1984: more than just a prediction

Orwell's uncompromising book has become a stage hit.
Orwell's uncompromising book has become a stage hit.

Some 30 years ago, I remember, some of the howling press were shouting about Orwell’s 1984 prediction’s not coming true.

Well, the book was not a Nostradamus-type revelation — it was written in 1948 and Orwell simply switched the last two digits around.

But what a story about a dystopian society where your every move may be being watched.

It’s the story of one man’s decision to stand up to authority and make his own decisions. Winston Smith is a worker whose every move is monitored by the state of Oceania on Airstrip One (previously Great Britain).

Winston works for the Ministry of Truth — rewriting history to conform to current party truths — but unbeknowns to the party (or so he believes) he begins to keep a secret diary.

He also begins a doomed love affair with a fellow party worker who wishes nothing more than to bring corruption to Big Brother’s reality.

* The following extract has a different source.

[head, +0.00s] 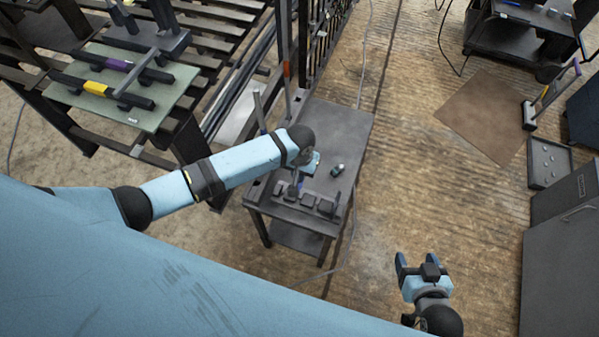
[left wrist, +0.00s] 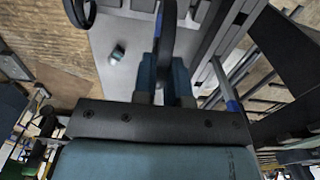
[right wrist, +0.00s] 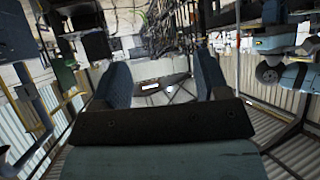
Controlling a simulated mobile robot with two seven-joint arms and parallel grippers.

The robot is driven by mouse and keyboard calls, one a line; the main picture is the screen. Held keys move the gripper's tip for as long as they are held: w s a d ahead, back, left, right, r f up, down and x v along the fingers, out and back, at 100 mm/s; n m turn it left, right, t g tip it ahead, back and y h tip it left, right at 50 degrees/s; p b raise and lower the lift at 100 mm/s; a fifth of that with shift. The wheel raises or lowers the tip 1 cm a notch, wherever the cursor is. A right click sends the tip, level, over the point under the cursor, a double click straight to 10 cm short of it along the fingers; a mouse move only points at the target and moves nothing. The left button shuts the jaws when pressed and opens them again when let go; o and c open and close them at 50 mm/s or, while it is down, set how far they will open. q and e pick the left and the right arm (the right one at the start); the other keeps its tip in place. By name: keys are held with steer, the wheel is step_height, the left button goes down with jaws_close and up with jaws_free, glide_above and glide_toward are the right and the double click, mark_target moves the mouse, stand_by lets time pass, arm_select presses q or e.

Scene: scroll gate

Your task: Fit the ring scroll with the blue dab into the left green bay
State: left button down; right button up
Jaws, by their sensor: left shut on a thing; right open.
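My left gripper (head: 303,170) is over the small grey table, mostly hidden by its own wrist in the head view. In the left wrist view its fingers (left wrist: 166,82) are shut on a dark, narrow curved piece, which looks like the ring scroll (left wrist: 166,40), with a small bluish patch near its edge. A dark curved loop (left wrist: 80,10) shows at the top left there; I cannot tell if it belongs to the same piece. My right gripper (head: 417,265) is open and empty, over bare floor. The dark barred gate (head: 322,35) stands behind the table; I cannot make out its green bays.
The grey table (head: 345,125) carries a small dark cylinder (head: 337,170) and several dark blocks (head: 308,200) along its front edge. A post with an orange band (head: 287,72) rises at its left. A green board (head: 165,110) with dark fittings lies on a slatted bench.

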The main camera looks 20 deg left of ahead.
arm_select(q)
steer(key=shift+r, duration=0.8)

The couple think they have found a confederate in O’Brien — an inner party member who provides them with with a proscribed book by supposed traitor Emmanuel Goldstein.

But can O’Brien be trusted? Orwell’s nightmarish vision of the future has crept into our language — and not only as the names for silly games shows such as Big Brother and Room 101.

1984 plays at the Citizens Theatre from tomorrow (Fri) with ticket prices varying depending on when you wish to go.

Tomorrow evening’s show is sold out as is Thrusday’s.